Осенью 1995 года активная деятельность "Беллоны" привлекала внимание многих, и не только в России и Норвегии. В октябре и ноябре 1994 года по инициативе "Беллоны" Мурманск посетил комиссар Европейского Сообщества по вопросам окружающей среды Иоанис Палеокрассас и эксперты ЕС. Обсуждались совместные проекты с Мурманским морским пароходством по проблемам радиоактивных отходов и отработанного ядерного топлива. Присутствуя на этих мероприятиях, я все больше приходил к выводам, что нам, с помощью международного сотрудничества, необходимо делать следующий шаг, направленный на решение проблем Северного флота. Другого пути решения этих проблем я не видел.
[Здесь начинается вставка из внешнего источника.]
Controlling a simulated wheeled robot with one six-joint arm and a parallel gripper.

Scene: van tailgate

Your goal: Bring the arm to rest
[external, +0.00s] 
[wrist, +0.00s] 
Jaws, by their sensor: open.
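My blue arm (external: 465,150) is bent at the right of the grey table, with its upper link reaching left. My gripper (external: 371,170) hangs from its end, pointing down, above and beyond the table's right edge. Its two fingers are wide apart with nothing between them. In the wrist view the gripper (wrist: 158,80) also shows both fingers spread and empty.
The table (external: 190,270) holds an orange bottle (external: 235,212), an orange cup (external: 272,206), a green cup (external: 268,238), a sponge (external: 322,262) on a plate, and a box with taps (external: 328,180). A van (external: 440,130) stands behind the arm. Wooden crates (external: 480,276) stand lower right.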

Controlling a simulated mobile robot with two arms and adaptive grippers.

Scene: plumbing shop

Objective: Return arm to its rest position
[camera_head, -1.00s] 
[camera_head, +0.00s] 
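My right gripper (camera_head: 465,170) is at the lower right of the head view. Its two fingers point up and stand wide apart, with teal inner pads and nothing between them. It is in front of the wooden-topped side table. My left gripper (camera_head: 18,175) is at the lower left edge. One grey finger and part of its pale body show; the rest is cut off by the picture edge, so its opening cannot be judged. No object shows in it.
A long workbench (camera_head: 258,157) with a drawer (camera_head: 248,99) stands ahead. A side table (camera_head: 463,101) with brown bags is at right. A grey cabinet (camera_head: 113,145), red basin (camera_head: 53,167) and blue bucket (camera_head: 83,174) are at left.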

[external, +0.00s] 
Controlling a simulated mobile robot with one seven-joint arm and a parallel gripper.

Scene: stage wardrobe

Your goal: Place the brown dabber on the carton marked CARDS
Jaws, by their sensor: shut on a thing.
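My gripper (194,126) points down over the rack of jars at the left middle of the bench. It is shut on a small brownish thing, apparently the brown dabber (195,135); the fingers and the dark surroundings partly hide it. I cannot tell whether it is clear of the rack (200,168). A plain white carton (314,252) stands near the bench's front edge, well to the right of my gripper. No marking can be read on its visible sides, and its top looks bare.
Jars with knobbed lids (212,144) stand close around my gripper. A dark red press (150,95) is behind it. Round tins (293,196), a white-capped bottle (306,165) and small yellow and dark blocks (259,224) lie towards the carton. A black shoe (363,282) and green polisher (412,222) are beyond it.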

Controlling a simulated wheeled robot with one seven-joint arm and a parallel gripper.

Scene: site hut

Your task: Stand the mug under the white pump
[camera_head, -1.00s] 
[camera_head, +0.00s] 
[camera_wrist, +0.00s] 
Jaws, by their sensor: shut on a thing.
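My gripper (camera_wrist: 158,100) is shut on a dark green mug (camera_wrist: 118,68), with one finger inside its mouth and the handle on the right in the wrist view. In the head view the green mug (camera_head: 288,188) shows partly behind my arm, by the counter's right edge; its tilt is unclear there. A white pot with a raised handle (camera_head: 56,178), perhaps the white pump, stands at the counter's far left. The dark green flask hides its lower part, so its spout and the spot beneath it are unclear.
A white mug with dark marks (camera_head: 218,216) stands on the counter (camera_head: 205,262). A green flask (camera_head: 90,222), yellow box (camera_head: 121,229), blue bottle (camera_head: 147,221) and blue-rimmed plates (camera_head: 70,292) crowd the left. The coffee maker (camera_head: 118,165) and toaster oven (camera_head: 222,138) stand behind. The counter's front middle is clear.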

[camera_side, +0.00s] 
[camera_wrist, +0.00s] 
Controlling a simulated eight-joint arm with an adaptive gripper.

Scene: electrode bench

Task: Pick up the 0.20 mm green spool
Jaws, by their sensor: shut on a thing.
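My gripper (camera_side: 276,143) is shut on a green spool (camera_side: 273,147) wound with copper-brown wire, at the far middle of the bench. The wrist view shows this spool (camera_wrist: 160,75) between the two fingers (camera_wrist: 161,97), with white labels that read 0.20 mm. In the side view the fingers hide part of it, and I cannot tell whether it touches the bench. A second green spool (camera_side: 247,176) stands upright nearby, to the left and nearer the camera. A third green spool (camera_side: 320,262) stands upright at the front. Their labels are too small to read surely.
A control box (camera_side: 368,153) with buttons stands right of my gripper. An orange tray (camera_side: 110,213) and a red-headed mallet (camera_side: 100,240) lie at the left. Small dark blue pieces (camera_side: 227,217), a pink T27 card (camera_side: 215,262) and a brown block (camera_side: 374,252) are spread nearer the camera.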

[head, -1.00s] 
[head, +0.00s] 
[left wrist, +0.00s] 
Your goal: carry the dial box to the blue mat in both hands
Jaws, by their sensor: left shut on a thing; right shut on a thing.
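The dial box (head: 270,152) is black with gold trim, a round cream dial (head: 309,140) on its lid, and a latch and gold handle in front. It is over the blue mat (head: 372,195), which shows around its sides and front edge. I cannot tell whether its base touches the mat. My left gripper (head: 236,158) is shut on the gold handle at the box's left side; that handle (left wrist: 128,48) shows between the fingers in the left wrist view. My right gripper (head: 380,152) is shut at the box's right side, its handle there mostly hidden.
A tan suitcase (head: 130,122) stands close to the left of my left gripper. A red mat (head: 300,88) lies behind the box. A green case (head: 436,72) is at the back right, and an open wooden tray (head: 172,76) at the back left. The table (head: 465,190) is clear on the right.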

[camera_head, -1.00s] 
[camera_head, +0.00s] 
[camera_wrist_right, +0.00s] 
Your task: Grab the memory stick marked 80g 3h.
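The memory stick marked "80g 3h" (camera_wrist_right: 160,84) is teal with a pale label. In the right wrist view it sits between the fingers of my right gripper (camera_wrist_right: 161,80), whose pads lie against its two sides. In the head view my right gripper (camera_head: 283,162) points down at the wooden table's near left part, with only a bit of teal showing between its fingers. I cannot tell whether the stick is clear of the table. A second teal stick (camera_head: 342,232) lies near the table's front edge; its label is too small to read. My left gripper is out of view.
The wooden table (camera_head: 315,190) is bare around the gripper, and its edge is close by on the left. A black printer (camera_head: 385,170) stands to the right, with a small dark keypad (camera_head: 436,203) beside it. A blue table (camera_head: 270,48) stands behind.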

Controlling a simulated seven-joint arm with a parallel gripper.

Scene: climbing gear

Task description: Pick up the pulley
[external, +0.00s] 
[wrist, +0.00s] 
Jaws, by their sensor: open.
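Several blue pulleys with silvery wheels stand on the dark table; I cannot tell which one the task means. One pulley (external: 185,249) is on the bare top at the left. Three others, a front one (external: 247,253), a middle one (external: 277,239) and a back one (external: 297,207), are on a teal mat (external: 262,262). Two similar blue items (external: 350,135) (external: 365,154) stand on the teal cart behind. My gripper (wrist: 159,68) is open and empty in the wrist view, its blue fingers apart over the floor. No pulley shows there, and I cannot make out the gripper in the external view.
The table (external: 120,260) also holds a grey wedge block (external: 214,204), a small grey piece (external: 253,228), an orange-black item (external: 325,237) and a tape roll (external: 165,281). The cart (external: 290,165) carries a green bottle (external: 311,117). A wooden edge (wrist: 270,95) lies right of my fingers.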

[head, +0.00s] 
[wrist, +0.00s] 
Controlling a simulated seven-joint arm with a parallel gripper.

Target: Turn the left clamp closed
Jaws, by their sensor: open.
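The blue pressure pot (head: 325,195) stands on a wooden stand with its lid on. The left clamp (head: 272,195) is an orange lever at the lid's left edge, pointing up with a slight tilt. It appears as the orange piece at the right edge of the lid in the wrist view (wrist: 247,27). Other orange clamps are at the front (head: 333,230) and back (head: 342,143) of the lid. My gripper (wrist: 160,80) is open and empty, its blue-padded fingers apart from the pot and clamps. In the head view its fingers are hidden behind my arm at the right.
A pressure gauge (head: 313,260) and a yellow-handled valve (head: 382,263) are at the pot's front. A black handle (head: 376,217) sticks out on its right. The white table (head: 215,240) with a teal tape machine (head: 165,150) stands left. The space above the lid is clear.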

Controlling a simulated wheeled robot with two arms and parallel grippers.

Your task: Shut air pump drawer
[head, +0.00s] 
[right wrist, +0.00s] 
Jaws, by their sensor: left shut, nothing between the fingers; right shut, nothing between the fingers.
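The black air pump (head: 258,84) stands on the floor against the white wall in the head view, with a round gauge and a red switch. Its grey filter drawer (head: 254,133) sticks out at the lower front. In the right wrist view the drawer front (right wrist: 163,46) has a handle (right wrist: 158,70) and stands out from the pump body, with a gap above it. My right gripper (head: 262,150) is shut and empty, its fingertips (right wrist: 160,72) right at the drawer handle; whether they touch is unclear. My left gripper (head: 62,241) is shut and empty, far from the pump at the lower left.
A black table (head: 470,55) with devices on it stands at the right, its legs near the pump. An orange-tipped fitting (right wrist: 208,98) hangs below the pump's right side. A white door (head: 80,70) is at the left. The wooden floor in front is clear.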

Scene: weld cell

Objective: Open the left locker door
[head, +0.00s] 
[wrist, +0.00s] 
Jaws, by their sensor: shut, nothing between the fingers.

Я много лет проработал в инспекции ядерной и радиационной безопасности Министерства обороны, поэтому знал, чем обеспечивается эта безопасность. Знал, что после 1992 года исчез основной компонент обеспечения безопасности - экономический. Знал, что одними организационными указаниями, изданиями новых инструкций и других пустых бумаг, а также запугиванием военного и гражданского персонала дисциплинарными наказаниями, безопасность не обеспечить.

Я не был оригинальным в своих выводах. Даже некоторые адмиралы, занимая высокие посты, иногда откровенно высказывались на страницах прессы. Помнится, как в апреле 1995 года на страницах "Независимой газеты" в то время командующий Северным флотом адмирал Ерофеев убеждал всех, что если мы не найдем денег на решение проблем списанных подводных лодок, то нам следует ждать ядерной катастрофы. Однако адмирал одной рукой писал истерические статьи, а другой через свою службу контрразведки и отдел по обеспечению секретности (8-й отдел Северного флота) помогал организовать дело по преследованию "Беллоны" и, как они выражались, пресечения ее деятельности в Мурманском регионе.

В этом нет ничего удивительного. Еще в 1991 году во время агрессии Ирака против Кувейта в Главном штабе ВМФ заместитель Главнокомандующего ВМФ адмирал И. Капитанец проводил совещание руководителей кадровых органов Военно-морского флота. Я присутствовал на нем ввиду того, что, работая в инспекции руководителем отдела эксплуатации, по совместительству выполнял обязанности офицера по кадрам. И тогда меня поразила позиция адмирала в отношении действий мирового сообщества (кстати, в том числе и России) против Ирака. Он открыто возмущался тем, как американские стервятники бомбят дружественный нам Ирак, а мы, вместо того чтобы направить туда свой флот, молчим и соглашаемся с этим. Можно вспомнить также роль Главнокомандующего ВМФ адмирала В. Чернавина и командующего Черноморским флотом адмирала М. Хронопуло в августовском путче ГКЧП 1991 года. В 1993 году издательство "Андреевский флаг" опубликовало фрагменты мемуаров адмирала Чернавина и, в частности, его рассказ "Поджог рейхстага". В нем он писал о своей непричастности к событиям в Форосе. Стрелки были переведены на командующего Черноморским флотом адмирала М. Хронопуло. Надо только помнить, что в 1993 году адмирал был еще при должности. Однако с приходом к власти В. Путина все стало на свои места. В шестом номере за 2000 год журнала "Тайфун", описывая операции особой важности, которые проводились дивизиями атомных подводных лодок в 1985 году (странно - никто его не обвиняет в выдаче сведений об использовании тактико-технических характеристиках и возможностях применения вооружения и военной техники, составляющих государственную тайну (см. ч. 4 ст. 5 Закона РФ "О государственной тайне"!), адмирал откровенно пишет о "...рьяных перестройщиках... и просто предателях нашего народа" и уважительно (помня, кто у власти сейчас) о Юрии Владимировиче (полагаю, что фамилия его Андропов). Такова двуликая природа многих советских адмиралов. Справедливости ради надо сказать, что не всех. Но тех, которые не вписывались в эту компанию, быстро отправляли на "заслуженный отдых".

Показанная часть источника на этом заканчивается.